Some guy tries some cheesy line on these women in a bar, they’d have his balls for breakfast. For tapas.

Kurt Russell, as Stuntman Mike, with the first group, he’s the bad guy, the mean, nasty murdering motherfucker. But against the second group? Nah, he’s just another lip-licking, toe-sniffing, garden variety crybaby creep. As are they all.

Fucking brilliant.

Where Rodriguez played his exploitation hand as fondly reverential spoof, Tarantino has played his by demanding the audience too fully immerse themselves in an “exploitation” attitude, dispensing with fashionably post-modern concerns about the fate and motivation of characters and asking only that everything put before them is fast, sexy, violent and fun. That there be no point, no lesson, no thing of learned value to be taken away from this experience other than, “Did you see how the car took the top of her head off?! Cool!” is all there should be.
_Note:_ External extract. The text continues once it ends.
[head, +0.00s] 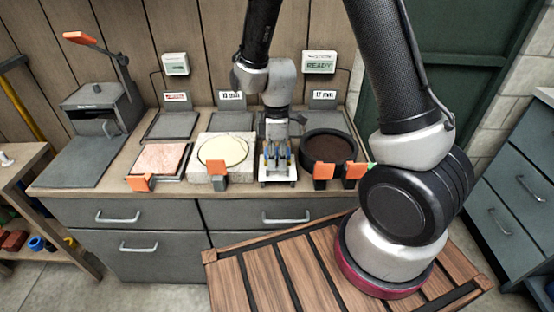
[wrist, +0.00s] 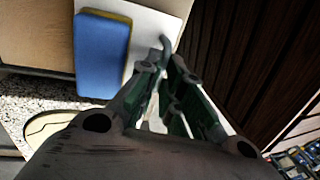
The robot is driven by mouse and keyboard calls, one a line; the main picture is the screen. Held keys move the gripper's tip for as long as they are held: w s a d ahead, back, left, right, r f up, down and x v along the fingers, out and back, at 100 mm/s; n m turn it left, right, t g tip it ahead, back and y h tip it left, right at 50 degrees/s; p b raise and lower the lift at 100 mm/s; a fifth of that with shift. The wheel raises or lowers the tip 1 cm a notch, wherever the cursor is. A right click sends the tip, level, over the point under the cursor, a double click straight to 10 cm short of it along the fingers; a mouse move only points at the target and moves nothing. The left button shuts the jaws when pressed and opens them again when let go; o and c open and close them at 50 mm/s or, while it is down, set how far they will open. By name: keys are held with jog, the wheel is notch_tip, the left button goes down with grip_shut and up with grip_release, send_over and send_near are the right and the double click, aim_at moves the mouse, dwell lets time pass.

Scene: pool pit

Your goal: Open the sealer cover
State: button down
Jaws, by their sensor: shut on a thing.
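No part is clearly marked as the sealer cover. A grey machine (head: 98,105) with a raised, orange-handled lever (head: 80,38) stands at the bench's left end; I cannot tell if it is the sealer. My gripper (head: 278,158) points down over a small white plate (head: 278,180) at the bench's middle, away from that machine. In the wrist view my gripper's fingers (wrist: 163,68) are close together at a grey hooked piece (wrist: 165,44). They appear shut on it, but the fingers hide most of it. A blue and yellow block (wrist: 102,52) lies beside it on the white surface.
Left of my gripper are a cream disc (head: 222,150) on a speckled block and a pink slab (head: 160,158). A dark round pan (head: 329,146) is close on the right. Orange tabs (head: 140,183) stick out along the front edge. A READY display (head: 318,63) hangs behind.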

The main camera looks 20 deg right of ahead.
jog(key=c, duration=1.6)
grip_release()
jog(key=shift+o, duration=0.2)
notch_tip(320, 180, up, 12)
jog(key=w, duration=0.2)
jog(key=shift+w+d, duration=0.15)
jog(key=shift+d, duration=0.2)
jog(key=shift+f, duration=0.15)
And that was a fucking excellent scene.


* For example:

- Why don’t we throw this in?

- Why the fuck not!


“THE DAY THE EARTH STOOD STILL” (2008)

I made myself a very nice bacon and egg sandwich halfway through this movie. With HP sauce. Four strips of bacon and two eggs.

I left the plate out overnight on the couch? And the next morning, there were ants crawling all over it ‘cause there were a couple of drops of sauce left on the plate.
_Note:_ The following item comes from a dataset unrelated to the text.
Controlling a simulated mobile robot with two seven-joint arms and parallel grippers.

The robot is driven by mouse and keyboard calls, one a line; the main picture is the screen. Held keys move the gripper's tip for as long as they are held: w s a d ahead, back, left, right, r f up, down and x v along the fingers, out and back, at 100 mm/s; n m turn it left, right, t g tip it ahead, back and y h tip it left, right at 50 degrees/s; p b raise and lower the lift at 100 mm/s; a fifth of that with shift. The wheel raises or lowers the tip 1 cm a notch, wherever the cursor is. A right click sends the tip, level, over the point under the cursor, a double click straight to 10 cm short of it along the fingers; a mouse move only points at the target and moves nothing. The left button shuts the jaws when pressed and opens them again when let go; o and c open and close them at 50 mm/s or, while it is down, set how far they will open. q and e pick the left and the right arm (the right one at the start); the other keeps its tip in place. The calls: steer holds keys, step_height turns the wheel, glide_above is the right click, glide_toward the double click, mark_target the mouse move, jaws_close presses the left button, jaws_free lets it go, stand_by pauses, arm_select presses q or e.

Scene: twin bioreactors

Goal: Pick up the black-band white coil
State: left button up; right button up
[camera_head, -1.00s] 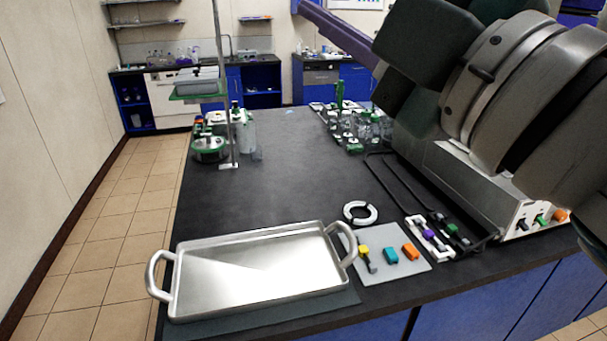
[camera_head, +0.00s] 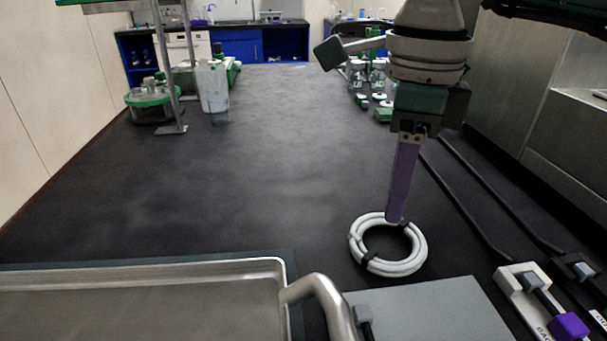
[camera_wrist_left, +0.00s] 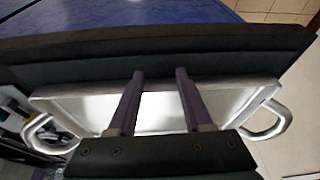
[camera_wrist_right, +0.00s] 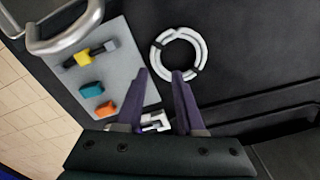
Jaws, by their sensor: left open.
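The white coil with black bands (camera_head: 414,261) lies flat on the dark bench, right of the metal tray. It also shows in the right wrist view (camera_wrist_right: 155,62), just beyond my fingertips. My right gripper (camera_head: 397,220) points down at the coil's far side in the head view. In the right wrist view my right gripper (camera_wrist_right: 161,74) is open with nothing between its fingers. Whether a finger touches the coil I cannot tell. My left gripper (camera_wrist_left: 160,72) is open and empty over the tray in its wrist view; it is not in the head view.
The metal tray (camera_head: 140,272) with raised handles (camera_head: 330,305) stands at front left. A grey plate (camera_head: 430,312) lies in front of the coil, with yellow, teal and orange pieces in the right wrist view. Black cables (camera_head: 465,205) run along the right. The middle of the bench is clear.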

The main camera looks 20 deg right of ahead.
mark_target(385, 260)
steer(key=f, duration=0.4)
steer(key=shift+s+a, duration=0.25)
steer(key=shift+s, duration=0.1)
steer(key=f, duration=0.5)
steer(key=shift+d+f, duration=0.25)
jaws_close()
It’s not the first time, either. They just come from nowhere and crawl over anything that may have a trace of food on it. It’s not like I leave stuff out all the time. There aren’t food scraps lying all over the fucking place. It’s respectably clean, my house.

It’s a weather thing with ants, isn’t it? Maybe they’ll piss off when the weather cools down.

Because it’s beginning to give me the shits.

4 comments:

Damian said...

I like the sound of 'Quarantine'.

Terry Wright said...

Your review for The Day The Earth Stood Still was better than David and Margaret's!

reb said...

There's a lot to be said for bacon and eggs and HP sauce - especially if everything is undercooked and allowed to run free like the sludgey mess it was born to be. Four and half stars from me.